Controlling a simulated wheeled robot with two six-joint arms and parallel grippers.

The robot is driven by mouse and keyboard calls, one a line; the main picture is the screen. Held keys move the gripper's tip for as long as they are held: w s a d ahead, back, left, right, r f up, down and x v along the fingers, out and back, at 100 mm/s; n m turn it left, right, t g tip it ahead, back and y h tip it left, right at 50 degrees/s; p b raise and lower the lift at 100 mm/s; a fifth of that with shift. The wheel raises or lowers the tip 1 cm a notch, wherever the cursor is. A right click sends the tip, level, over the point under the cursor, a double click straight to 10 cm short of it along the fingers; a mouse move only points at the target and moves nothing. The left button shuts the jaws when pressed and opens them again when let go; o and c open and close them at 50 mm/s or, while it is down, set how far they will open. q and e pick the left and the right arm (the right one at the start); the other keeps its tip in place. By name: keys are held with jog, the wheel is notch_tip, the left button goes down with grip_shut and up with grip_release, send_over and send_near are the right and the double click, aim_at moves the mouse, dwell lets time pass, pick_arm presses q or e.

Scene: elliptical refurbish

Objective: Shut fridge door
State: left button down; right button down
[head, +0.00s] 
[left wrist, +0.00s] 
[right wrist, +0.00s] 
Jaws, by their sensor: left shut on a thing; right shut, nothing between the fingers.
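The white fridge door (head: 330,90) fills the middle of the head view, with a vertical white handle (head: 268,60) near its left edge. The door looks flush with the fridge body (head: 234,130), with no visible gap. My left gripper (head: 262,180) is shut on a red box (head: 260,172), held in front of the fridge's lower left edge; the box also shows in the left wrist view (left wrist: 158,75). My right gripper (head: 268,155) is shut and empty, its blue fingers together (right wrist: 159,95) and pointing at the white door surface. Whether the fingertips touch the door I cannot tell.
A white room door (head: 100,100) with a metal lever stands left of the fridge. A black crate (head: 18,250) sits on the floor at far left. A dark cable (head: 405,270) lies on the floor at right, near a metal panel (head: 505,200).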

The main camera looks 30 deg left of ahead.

## EXERCISE TASK
Reproduce exactly, please, only the lines from the start of the data above to the line that contains "[right wrist, +0.00s]", with both ends kept.

## TASK RESULT
Controlling a simulated wheeled robot with two six-joint arms and parallel grippers.

The robot is driven by mouse and keyboard calls, one a line; the main picture is the screen. Held keys move the gripper's tip for as long as they are held: w s a d ahead, back, left, right, r f up, down and x v along the fingers, out and back, at 100 mm/s; n m turn it left, right, t g tip it ahead, back and y h tip it left, right at 50 degrees/s; p b raise and lower the lift at 100 mm/s; a fifth of that with shift. The wheel raises or lowers the tip 1 cm a notch, wherever the cursor is. A right click sends the tip, level, over the point under the cursor, a double click straight to 10 cm short of it along the fingers; a mouse move only points at the target and moves nothing. The left button shuts the jaws when pressed and opens them again when let go; o and c open and close them at 50 mm/s or, while it is down, set how far they will open. q and e pick the left and the right arm (the right one at the start); the other keeps its tip in place. By name: keys are held with jog, the wheel is notch_tip, the left button goes down with grip_shut and up with grip_release, send_over and send_near are the right and the double click, aim_at moves the mouse, dwell lets time pass, pick_arm presses q or e.

Scene: elliptical refurbish

Objective: Shut fridge door
State: left button down; right button down
[head, +0.00s] 
[left wrist, +0.00s] 
[right wrist, +0.00s] 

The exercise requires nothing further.